I feel like my time in Park Slope hasn't been fully enjoy yet. Since I plan on living here for a long while, I'll have time to learn to love it.
On the day I officially arrived to Park Slope I found a transparent and green bull in my Margarita and I knew it was a sign that I was welcome here. When I was kicked out of Chelsea and homeless for two weeks. I found a plastic Goldfish in the couch bed I was sleeping on. I took it with me to Crown Heights.
She sat in my window sill watching over me. Eventually she watched over the bed that would soon fill me with much anxiety and insanity. When I moved out last Saturday, in my rush to get out asap, I left her in the window.
She is lost to me now. This bull shall take up her job of watching me now.
It's the ones we love, that we end up leaving behind.
Today during casting for the movie I got to sit next to this actor or the first movie. He's beautiful and funny. Very normal too. We had a funny little connection, nothing I took as sexual, but just fun.
Last night on my date, I felt a sense of Deja Vu' because he mentioned several places and things that the guy I dated before had talked about. So suddenly I could completely relate to his stories, without ever having experienced any of them. I had the phenomenal Asian Chicken Salad at Eatery with the guy and when he brought it up I could completely agree it was amazing.
Then he spoke of these strong and sweet Margarita's at Food Bar (Watermelon was the flavor) and I could easily say, "They ARE strong and great!" Even though I'd never tried one in my entire life. Other subjects were brought up and I was suddenly living a life I'd never lead.
Dating older men has it's advantages. They know all the special places to go and the fun things to do. They also have their disadvantages. They've already done those things many times and just TELL you about them and never let you experience it.
I resolve not to be so stupid.
My 22nd birthday is coming upon us VERY soon. As of tonight it's officially a month away. 22 marks no significant birthdays until 30. Plus it makes the beginning of aging and getting older. Up to 21 (and through that year) you are always young, people always look at you young. You try to relate with a story of your generation and people look at you odd. Maybe it's also because everyone I know is much older. It never was an issue besides this, but I'm falling off track.
With this birthday comes a time to wait and watch. Life officially begins for the young adult at 22. Most normal 22 year old adults are finishing with college and beginning their stint in the world, etc, etc. I started a year and a half earlier one could say. Except I'm still in school.
So as usual, since I've done it before everyone else I know I will have more time to reflect. That's why the issue of aging comes to my mind.
Dating men who are in their late 30s/early 40s means you are attracted to them enough to know they still look good. Yet they always seemed uncomfortable with me. It may have been for two reasons.
- My young body made them self conscious of their age and they realized that they are aging.
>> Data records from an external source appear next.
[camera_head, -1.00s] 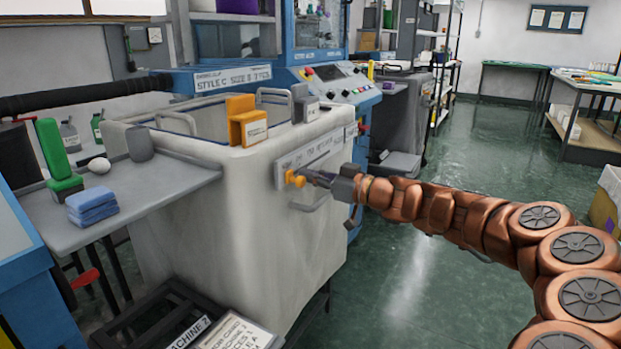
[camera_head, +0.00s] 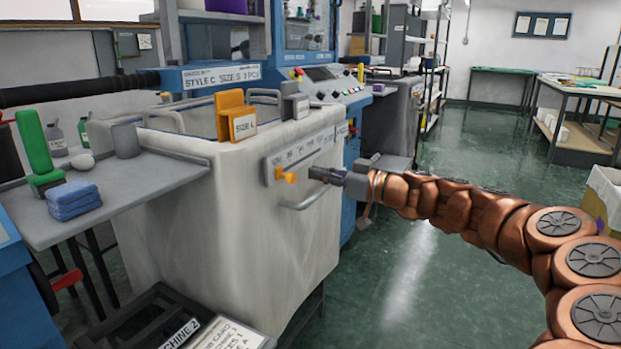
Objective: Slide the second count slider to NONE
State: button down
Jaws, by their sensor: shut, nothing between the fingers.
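A count strip (camera_head: 303,150) with small dark lettering is fixed high on the side of the large white bin (camera_head: 190,240). A yellow-orange slider knob (camera_head: 286,175) sits at the strip's left end; its lettering is too small to read. My gripper (camera_head: 314,172) is shut and empty. Its tips are just right of the knob, with a small gap seen between them in this view. I cannot tell from here whether another slider is on this bin.
A grey handle (camera_head: 305,200) juts from the bin below the strip. An orange size card holder (camera_head: 236,115) and a grey clip (camera_head: 294,104) sit on the rim. Black trays (camera_head: 165,325) lie at the bin's foot.

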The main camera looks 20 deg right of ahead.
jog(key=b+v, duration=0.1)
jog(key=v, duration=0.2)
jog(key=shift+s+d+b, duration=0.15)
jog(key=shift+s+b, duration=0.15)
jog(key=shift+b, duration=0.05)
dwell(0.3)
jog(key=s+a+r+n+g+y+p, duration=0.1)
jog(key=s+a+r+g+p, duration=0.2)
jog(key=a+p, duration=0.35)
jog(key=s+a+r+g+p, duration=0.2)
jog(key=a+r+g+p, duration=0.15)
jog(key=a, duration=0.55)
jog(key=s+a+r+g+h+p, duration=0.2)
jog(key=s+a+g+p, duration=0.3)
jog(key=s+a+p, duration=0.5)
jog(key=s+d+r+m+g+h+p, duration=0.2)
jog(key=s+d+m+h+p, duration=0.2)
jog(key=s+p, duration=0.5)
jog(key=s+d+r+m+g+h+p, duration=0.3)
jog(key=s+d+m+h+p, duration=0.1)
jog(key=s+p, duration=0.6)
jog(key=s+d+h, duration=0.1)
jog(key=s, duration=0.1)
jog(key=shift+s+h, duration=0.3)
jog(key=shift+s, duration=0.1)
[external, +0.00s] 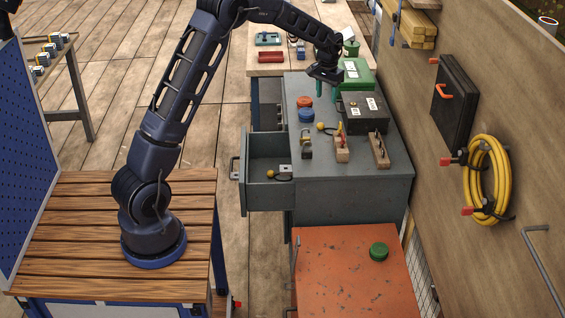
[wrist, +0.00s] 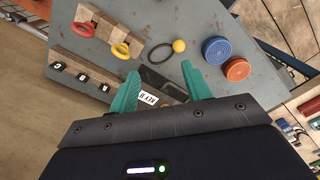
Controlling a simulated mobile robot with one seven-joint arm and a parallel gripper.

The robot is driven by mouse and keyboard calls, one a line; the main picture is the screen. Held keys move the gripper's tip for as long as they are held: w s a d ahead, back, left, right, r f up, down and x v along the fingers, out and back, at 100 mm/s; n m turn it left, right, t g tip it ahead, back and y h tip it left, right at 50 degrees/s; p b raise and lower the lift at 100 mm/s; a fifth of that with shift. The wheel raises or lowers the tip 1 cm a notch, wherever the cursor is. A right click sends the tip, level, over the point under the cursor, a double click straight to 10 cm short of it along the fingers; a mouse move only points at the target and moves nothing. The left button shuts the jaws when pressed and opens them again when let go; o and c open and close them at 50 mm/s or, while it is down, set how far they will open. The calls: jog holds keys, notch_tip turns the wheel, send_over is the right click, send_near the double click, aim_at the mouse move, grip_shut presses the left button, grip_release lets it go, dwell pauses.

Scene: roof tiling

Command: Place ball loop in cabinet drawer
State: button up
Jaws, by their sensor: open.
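A ball loop, a yellow ball (external: 320,126) with a dark loop, lies on the grey cabinet top (external: 380,187). In the wrist view its ball (wrist: 179,46) and black loop (wrist: 159,53) lie just beyond the fingertips. The cabinet drawer (external: 262,198) is pulled out to the left.
A black case (external: 364,113) and a green box (external: 356,74) stand near my gripper. Red and blue discs (external: 305,115) lie left of them. Wooden blocks with rings (external: 341,149) and a padlock-like item (external: 306,146) sit nearer. An orange cabinet (external: 340,275) stands in front.

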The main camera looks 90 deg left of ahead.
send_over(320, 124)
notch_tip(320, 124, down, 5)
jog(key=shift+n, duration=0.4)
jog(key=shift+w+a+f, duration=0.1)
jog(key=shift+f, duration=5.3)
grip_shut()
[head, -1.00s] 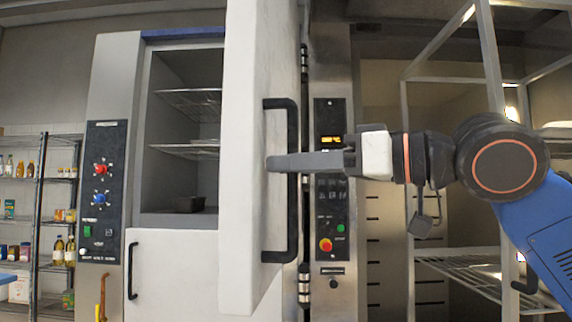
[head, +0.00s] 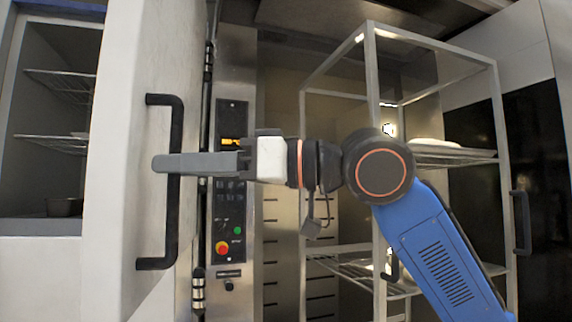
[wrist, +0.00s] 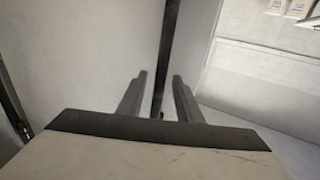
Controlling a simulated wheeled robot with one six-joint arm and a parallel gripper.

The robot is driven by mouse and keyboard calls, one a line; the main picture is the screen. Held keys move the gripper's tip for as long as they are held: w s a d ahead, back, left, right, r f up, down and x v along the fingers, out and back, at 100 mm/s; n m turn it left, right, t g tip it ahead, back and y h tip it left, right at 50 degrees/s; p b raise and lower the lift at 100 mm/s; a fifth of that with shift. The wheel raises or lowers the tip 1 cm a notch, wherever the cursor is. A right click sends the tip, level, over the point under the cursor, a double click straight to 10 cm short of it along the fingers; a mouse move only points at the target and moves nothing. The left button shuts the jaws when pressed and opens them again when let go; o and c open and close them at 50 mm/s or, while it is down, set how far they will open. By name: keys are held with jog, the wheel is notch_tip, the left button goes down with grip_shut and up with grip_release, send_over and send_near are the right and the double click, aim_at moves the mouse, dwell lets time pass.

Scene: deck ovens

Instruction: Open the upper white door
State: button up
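The upper white door (head: 122,150) stands swung open on the left of the head view, with the oven chamber (head: 62,120) showing beside it. Its black vertical handle (head: 174,215) is on the face turned toward my arm. My gripper (head: 165,163) reaches in from the right at the handle's mid height, its fingers crossing the handle. In the wrist view the dark handle bar (wrist: 160,80) runs between my two fingers (wrist: 158,88), with gaps on both sides. The gripper is open around the handle; contact is not visible.
A control panel (head: 231,190) with a red knob is on the oven front behind my gripper. A metal rack (head: 303,200) with wire shelves stands behind my arm. A dark tin (head: 63,207) sits inside the chamber.

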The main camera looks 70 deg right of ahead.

- My obviously want of their security meaning through their material and monetary value was so obvious they just wanted to test it to see if I was actually attracted to them. When I would be polite and show affection, yet withhold my sexual nature they became confused and uncomfortable.
In short I guess I asking for two things about the aging years to come...
Let me age gracefully and nicely and let me have the courage to admit that I am getting older and accept that fact.